Леонид Абрамович Юзефович родился 18 декабря 1947 г. в Москве. В 1970-м окончил исторический факультет Пермского университета. В 1970-1972 гг. служил в армии в Забайкалье. С 1975 г. работал учителем истории в средней школе. В 1981 г. защитил кандидатскую диссертацию по русскому дипломатическому этикету XV-XVII веков.
Литературный дебют состоялся в 1977 г. в журнале «Урал»: повесть «Обручение с вольностью». Автор романов «Самодержец пустыни», «Песчаные всадники», «Казароза», «Журавли и карлики». Лауреат премии «Национальный бестселлер» за роман «Князь ветра» (2001). Книги Леонида Юзефовича переведены на многие языки.

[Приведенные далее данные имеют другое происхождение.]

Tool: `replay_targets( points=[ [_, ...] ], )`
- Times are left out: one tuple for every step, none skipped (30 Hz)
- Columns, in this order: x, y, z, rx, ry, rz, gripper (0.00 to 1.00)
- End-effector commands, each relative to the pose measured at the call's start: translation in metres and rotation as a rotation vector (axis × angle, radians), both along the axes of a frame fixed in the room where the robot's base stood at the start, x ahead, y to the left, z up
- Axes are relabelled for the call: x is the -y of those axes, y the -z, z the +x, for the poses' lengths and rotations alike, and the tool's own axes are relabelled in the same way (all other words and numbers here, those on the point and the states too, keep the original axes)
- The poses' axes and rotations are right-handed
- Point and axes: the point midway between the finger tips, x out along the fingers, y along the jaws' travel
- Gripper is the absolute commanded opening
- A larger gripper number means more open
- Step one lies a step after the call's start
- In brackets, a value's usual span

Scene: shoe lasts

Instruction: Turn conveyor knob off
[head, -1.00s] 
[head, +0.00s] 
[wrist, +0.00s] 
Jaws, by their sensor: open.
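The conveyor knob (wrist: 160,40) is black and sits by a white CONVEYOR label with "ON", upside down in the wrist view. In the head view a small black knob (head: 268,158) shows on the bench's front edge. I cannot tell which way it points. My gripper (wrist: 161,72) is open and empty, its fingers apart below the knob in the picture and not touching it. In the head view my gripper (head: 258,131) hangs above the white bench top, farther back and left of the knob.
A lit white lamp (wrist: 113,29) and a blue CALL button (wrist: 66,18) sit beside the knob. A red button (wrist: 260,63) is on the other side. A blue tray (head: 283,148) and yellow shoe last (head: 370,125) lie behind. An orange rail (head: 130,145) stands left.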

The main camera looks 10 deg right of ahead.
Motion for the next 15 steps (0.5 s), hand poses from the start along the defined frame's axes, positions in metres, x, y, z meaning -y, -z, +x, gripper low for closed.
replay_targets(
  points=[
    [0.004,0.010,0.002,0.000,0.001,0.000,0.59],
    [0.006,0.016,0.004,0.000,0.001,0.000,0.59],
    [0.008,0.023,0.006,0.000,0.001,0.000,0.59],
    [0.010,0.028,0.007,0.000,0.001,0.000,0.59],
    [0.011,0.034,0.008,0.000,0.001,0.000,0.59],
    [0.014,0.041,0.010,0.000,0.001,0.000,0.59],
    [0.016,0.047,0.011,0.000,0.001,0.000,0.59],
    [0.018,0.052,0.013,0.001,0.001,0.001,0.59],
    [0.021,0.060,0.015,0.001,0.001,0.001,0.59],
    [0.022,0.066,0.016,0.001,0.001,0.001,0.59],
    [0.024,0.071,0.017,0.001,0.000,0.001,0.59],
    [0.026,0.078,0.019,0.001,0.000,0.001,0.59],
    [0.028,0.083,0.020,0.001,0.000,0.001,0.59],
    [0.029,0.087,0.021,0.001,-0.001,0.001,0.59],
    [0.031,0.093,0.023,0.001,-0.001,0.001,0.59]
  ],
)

В последнее время работает для телевидения: автор сценария сериала «Гибель империи» (2004) о деятельности контрразведки в Петрограде времен Первой мировой войны и революции, а также сценариев к сериалам, поставленным по его книгам.
Не устаю повторять, что Леонид Абрамович Юзефович — мой учитель; хотя я не уверен, что ему нужны такие ученики.
Он — человек, наделенный безупречным вкусом и слухом, настоящий мастер. Вот, собственно, и все, что я хотел сказать.
Все остальное, что я думаю о Юзефовиче, — в моих вопросах к нему.
— Леонид Абрамович, я несколько раз слышал, что вы называете себя «рассказчиком историй». Мне кажется, что в этом нет и толики самоуничижения. Вы сами говорили (не ручаюсь за точность цитаты), что никакая эссеистика и публицистика не сравнится с мощно рассказанной историей. (Реальной историей, надо понимать?) И я согласен с этим.
И вот первый вопрос. Есть ли в русской литературе примеры подобного подхода: кто у нас брал и рассказывал некую мощную, любопытную историю? Известно, скажем, что Достоевский иные коллизии для своих романов черпал из газет, но это лишь получение импульса — и все. Сама традиция рассказа реальной истории, как я понимаю, сложилась уже в советское время. (Мы зарубежную литературу пока не берем.) Что такое «Железный поток» Серафимовича, как не мощно рассказанная история? И даже «Дом на набережной» Трифонова — тоже история, и тоже вполне реальная. Там есть десятки примеров самого разного рода.